Yeni Akit yazarı Ahnet Varol bugünkü yazısında Yemen'de süren çatışmaların arka planında ki küresel güçlere değinerek, " Ama Suriye'de olduğu gibi Yemen'de de Rusya ve ABD'nin başını çektiği küresel güçler İran'la aynı safta duruyor. Çünkü çıkarlar ve hesaplar ortak" ifadelerini kullandı. Varol, "İran'daki yönetimin kendi karanlık hesapları için diktatörlere ve zalimlere sadece Suriye'de değil Yemen'de de destek veriyor" dedi.
Bir yandan Cenevre'de Suriye direnişini köşeye sıkıştırarak “siyasi çözüm” oyunu oynanması için muhalif grupları temsil eden Yüksek Müzakere Komitesi'nin bütün şartlarından vazgeçerek masaya oturmasının sağlanması için BM Suriye Özel Temsilcisi Staffan de Mistura'nın medya taktikleri sürüyor. Bir yandan da Suriye halkının hukukunu savunmak amacıyla mücadele eden direnişçilere, önlerinde başka bir seçenek olmadığı mesajı verilmesi için insanî yardımların ulaştırılmasının bütün yollarını kapatma uygulamaları ve havadan da vahşi saldırılar devam ediyor. Dolayısıyla Suriye'de oldukça zor bir dönemden geçiliyor ve biz bu dönemde yaşanan kritik gelişmelerden söz etmeye devam etmek zorundayız. Allah izin verirse bu akşam Özel FM'de yayınlanacak Dünya Döndükçe adlı programımızda da Cenevre'deki görüşmelere ve onunla bağlantılı diğer bazı gelişmelere geçen hafta olduğu gibi biraz ayrıntılı yer vereceğiz. Radyodaki programın ses kaydını kişisel web sitemizden yani www.vahdet.info.tr'den de dinlemeniz mümkündür.
Ancak bugünkü yazımızda Yemen'le ilgili önemli bir konuya temas etmek istiyoruz. Yemen'de çatışmalar sürüyor. Bu çatışmalar içeride Husi hareketiyle geçiş dönemi cumhurbaşkanı Abdurabbih Mansur El-Hadi liderliğinde oluşturulan Halk Direnişi Birlikleri arasında sürüyor. Fakat tabii arka planda da bölgesel ve küresel güçlerin tavırları ve destekleri rol oynuyor. Böylesine ısrarla sürdürülebilmesinde bu tavırların ve desteklerin önemli payı var.
Abdurabbih Mansur El-Hadi liderliğindeki cephenin arkasında Suudi Arabistan liderliğinde oluşturulan Körfez ittifakı var. Husi örgütüne askerî ve lojistik olarak en büyük desteği İran veriyor. Ama Suriye'de olduğu gibi Yemen'de de Rusya ve ABD'nin başını çektiği küresel güçler İran'la aynı safta duruyor. Çünkü çıkarlar ve hesaplar ortak.

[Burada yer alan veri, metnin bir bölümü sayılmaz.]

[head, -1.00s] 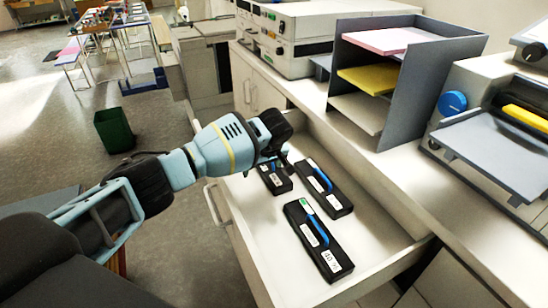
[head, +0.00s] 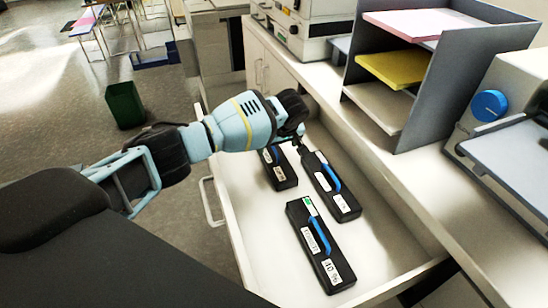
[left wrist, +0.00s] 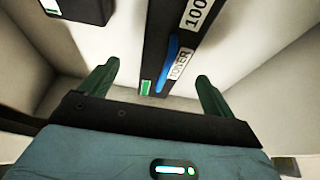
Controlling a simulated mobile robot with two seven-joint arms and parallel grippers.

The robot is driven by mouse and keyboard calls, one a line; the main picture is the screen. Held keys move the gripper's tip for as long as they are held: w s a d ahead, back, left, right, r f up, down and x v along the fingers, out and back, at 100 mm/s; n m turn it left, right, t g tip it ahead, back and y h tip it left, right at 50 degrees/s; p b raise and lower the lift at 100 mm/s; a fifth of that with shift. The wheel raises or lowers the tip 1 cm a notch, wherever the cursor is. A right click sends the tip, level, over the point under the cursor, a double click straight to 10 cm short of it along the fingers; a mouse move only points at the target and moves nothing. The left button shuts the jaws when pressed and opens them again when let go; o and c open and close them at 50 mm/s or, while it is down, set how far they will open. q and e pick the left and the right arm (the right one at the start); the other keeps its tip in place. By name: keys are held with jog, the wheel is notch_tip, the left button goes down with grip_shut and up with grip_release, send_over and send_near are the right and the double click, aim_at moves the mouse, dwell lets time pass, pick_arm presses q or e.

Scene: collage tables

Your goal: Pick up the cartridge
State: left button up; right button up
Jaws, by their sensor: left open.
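Three black cartridges with blue handles and white labels lie in the open white drawer in the head view: a front one (head: 320,245), a back right one (head: 331,186) and a smaller-looking back left one (head: 279,168). My left gripper (head: 299,140) is at the far ends of the back two, partly hiding the left one. In the left wrist view my open, empty left gripper (left wrist: 155,75) points at a cartridge (left wrist: 170,35) labelled "TONER" and "100", with a green mark on its near end, lying between the finger lines. Another cartridge (left wrist: 80,8) shows upper left. My right gripper is not in view.
The drawer's white front wall (head: 232,235) and handle (head: 209,201) are at left. A grey paper tray rack (head: 430,95) stands on the counter to the right, beside a machine with a blue knob (head: 489,105). A green bin (head: 124,104) is on the floor.

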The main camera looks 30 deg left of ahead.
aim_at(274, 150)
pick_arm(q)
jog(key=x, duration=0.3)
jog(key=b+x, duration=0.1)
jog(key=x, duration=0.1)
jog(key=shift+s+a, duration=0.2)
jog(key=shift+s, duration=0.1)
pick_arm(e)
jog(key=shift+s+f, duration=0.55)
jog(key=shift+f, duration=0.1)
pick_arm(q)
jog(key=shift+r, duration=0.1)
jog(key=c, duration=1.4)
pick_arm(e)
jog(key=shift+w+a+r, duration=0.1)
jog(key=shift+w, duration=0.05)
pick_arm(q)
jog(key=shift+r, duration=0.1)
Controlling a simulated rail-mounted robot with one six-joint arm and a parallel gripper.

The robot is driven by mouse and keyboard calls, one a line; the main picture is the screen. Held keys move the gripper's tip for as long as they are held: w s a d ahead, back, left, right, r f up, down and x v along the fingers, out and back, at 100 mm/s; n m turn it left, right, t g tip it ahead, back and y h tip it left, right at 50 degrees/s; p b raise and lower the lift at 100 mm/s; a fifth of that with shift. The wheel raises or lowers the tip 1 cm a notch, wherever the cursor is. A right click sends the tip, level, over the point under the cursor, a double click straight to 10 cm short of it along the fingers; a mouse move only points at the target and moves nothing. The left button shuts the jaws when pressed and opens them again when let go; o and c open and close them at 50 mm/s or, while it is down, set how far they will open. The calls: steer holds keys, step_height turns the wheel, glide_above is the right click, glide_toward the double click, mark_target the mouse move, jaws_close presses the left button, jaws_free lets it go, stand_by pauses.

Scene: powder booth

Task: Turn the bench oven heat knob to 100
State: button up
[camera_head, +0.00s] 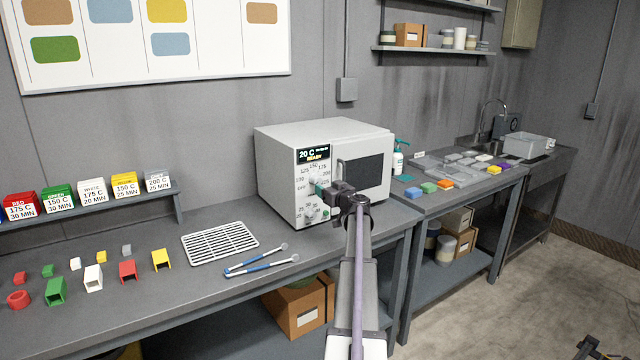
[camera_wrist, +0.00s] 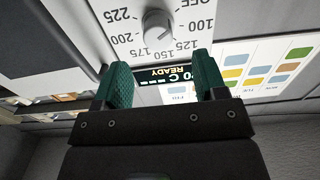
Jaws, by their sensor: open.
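The white bench oven (camera_head: 285,150) stands on the left bench. Its display (camera_head: 313,154) reads 20 C and READY. The round grey heat knob (camera_wrist: 158,25) shows in the wrist view, ringed by numbers from 100 to 225 and an OFF mark. Its exact pointer setting is hard to read. My gripper (camera_head: 322,188) is in front of the oven's control panel and hides the heat knob in the head view. In the wrist view, its green fingers (camera_wrist: 161,66) are open, apart and empty, with the knob beyond their tips. I see no contact with the knob.
A lower dial (camera_head: 309,212) sits below on the panel. The oven door handle (camera_head: 343,175) is right of my gripper. A wire rack (camera_head: 220,243) and blue-handled tongs (camera_head: 260,262) lie on the bench before the oven. A pump bottle (camera_head: 398,160) stands to the right.

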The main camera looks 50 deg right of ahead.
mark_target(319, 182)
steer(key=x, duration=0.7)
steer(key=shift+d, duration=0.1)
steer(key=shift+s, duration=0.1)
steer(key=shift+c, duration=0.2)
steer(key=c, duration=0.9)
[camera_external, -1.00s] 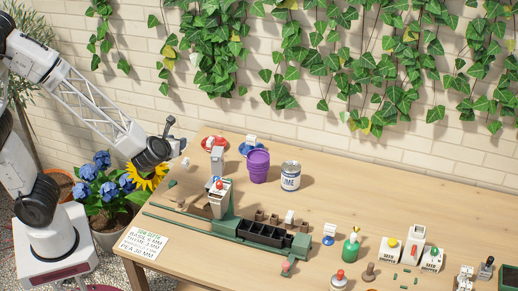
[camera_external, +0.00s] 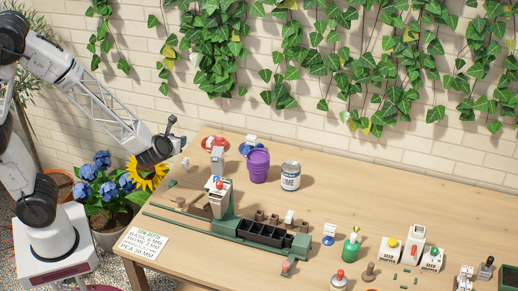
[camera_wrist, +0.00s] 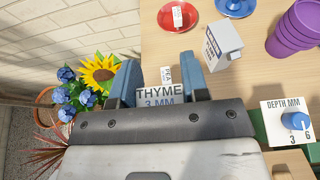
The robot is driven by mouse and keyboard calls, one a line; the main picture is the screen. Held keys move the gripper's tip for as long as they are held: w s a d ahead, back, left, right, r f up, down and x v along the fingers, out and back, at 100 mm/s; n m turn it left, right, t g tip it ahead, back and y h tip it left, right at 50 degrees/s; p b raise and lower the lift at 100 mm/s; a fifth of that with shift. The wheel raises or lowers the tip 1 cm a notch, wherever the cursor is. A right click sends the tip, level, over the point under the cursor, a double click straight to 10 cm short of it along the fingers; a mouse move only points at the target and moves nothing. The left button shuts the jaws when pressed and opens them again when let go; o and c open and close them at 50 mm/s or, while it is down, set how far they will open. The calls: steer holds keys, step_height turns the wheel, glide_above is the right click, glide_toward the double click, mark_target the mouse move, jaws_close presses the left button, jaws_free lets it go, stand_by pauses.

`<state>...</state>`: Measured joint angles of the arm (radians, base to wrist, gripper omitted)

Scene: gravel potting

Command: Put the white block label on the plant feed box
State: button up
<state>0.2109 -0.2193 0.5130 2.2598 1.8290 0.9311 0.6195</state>
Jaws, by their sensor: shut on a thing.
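My gripper (camera_wrist: 161,88) is shut on a white block label (camera_wrist: 160,97) reading "THYME 3 MM", gripped between its two blue-grey fingers.
A small white "PEA" label (camera_wrist: 167,74) stands near the table edge. Red (camera_wrist: 174,15) and blue (camera_wrist: 236,6) saucers bear white labels. A purple pot stack (camera_external: 258,166), a lime tin (camera_external: 290,176) and a green seeder with black tray (camera_external: 263,234) stand nearby. The table's back right is clear.

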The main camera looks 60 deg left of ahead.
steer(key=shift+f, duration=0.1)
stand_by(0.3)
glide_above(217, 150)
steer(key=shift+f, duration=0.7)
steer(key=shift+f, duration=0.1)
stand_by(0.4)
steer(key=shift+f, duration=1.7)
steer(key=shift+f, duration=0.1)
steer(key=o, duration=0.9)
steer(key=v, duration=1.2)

Fakat daha önce muhtelif yazılarımızda da dile getirdiğimiz üzere İran'ın askerî ve lojistik destek verdiği cephede vitrinde her ne kadar Husi örgütü görünse de arka planda eski diktatör Ali Abdullah Salih'in örgütlediği eski rejim kalıntısı milis güçler var. Bugün artık onların destekleri ve birlikte savaştıkları iyice gün yüzüne çıktığı için kimsenin inkâr etmesi mümkün değil. Husi örgütünün savunuculuğunu yapanlar belki bu ittifakı stratejik sebeplere de dayıyor olabilirler.
Ancak arka arkaya gün yüzüne çıkan belgeler, ses kayıtları, telefon görüşmeleri bu ittifak ve işbirliğinin Husi örgütünün Sana'da Abdurabbih Mansur El-Hadi'ye darbe yaptığı tarihten önce başladığını, darbenin de bu işbirliği sayesinde gerçekleştiğini yoksa örgütün sadece kendi milis güçleriyle ve imkânlarıyla gerçekleştirmediğini gün yüzüne çıkarıyor.